On Tuesday, heavy oil washed into unspoiled mashes in St. Bernard and Jefferson parishes. In Alabama, long lines of heavy crude and tar balls came ashore on white beaches. In Mississippi, beaches near Biloxi were closed to swimming and fishing for the first time due to the oil. Skimmers, barges, and other boats involved with the oil cleanup were forced into port, and hundreds of miles of protective boom were rendered mostly useless.

Coast Guard Adm. Thad Allen, the federal official overseeing the government’s spill response, said Alex was not expected to affect relief well drilling operations in the Gulf, the collection of surface oil at the spill site, or BP’s effort to install a new oil-capturing system at the well site that will be easier to break down and set up again in the event of a storm evacuation.

The current system would take five days to disconnect, while the new system, which employs a flexible hose, would take two days.

Where's the emergency storm plan?

Last week, Louisiana Gov. Bobby Jindal criticized BP for not yet finalizing its storm emergency plan.

The governor has pressed the oil company for more specifics on when they will order the evacuation of personnel and equipment in the face of a storm, and designating evacuation stationing areas.

BP did not return a call for comment, but Allen reported last week that the Coast Guard was working with BP on an evacuation plan, which would be implemented five days before the advent of gale force winds at the well site.
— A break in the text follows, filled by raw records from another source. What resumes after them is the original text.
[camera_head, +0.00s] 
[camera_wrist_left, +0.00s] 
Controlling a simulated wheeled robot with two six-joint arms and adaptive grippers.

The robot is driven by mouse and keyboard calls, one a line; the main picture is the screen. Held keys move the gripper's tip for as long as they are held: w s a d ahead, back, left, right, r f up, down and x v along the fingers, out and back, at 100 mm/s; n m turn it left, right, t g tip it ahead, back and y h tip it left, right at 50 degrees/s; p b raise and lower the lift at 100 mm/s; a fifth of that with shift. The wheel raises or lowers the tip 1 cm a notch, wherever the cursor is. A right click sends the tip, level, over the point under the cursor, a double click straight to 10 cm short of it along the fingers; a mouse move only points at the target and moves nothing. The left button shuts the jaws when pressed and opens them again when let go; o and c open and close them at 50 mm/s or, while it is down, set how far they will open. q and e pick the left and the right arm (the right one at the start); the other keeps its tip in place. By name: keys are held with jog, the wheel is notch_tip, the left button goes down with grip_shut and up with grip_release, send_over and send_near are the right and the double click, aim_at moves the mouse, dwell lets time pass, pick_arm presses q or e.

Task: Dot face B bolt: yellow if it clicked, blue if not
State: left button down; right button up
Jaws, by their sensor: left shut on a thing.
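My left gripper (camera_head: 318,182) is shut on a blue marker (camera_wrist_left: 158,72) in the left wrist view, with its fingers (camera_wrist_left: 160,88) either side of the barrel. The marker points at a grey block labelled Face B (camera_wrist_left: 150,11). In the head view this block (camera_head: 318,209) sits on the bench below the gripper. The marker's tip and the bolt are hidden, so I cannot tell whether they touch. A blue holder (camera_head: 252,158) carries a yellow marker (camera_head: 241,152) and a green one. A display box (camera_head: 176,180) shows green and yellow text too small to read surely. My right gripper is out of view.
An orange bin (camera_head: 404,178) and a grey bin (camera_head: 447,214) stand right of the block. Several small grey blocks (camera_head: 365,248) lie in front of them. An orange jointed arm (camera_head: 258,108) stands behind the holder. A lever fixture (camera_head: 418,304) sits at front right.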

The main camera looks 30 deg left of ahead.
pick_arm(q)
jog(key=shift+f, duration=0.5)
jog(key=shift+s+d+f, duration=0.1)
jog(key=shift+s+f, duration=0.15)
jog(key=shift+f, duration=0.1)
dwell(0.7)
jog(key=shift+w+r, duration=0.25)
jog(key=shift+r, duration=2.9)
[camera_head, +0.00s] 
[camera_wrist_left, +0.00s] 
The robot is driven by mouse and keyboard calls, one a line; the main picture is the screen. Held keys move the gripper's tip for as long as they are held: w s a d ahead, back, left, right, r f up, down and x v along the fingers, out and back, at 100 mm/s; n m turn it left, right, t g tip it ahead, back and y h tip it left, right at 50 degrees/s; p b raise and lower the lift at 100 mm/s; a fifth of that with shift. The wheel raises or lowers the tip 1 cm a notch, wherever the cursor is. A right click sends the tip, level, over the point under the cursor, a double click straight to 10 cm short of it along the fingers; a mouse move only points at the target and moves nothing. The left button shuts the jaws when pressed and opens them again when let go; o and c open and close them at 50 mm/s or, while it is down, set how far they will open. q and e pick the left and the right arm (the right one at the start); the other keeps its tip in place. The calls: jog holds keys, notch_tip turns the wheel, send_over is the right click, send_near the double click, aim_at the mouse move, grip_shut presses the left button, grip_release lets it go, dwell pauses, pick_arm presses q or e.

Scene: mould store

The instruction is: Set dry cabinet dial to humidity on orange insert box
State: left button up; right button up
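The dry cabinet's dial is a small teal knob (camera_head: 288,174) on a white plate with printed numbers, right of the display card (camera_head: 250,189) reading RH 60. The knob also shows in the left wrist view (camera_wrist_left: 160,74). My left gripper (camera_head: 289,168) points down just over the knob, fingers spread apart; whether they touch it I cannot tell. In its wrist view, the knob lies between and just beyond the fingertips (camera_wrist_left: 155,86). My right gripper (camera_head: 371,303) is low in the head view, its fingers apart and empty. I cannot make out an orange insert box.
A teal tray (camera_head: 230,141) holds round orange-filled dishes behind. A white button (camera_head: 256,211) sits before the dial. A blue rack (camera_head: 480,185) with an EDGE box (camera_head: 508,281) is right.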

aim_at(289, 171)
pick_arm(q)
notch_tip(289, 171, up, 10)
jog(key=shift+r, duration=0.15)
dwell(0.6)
Meanwhile, the two month-old oil spill disaster continues to affect communities across the region.

In Plaquemines and St. Bernard parishes, Feed the Children – a relief charity that also works in Africa and Latin American – is distributing food to the families of out of work fishermen.

“We had Katrina and then Gustav and then the oil spill – and now with that another hurricane season,” said Ngoc Nguyen, a shrimper who worked out of Buras, Louisiana, before the spill. “What can you do? I just want to go shrimping again.”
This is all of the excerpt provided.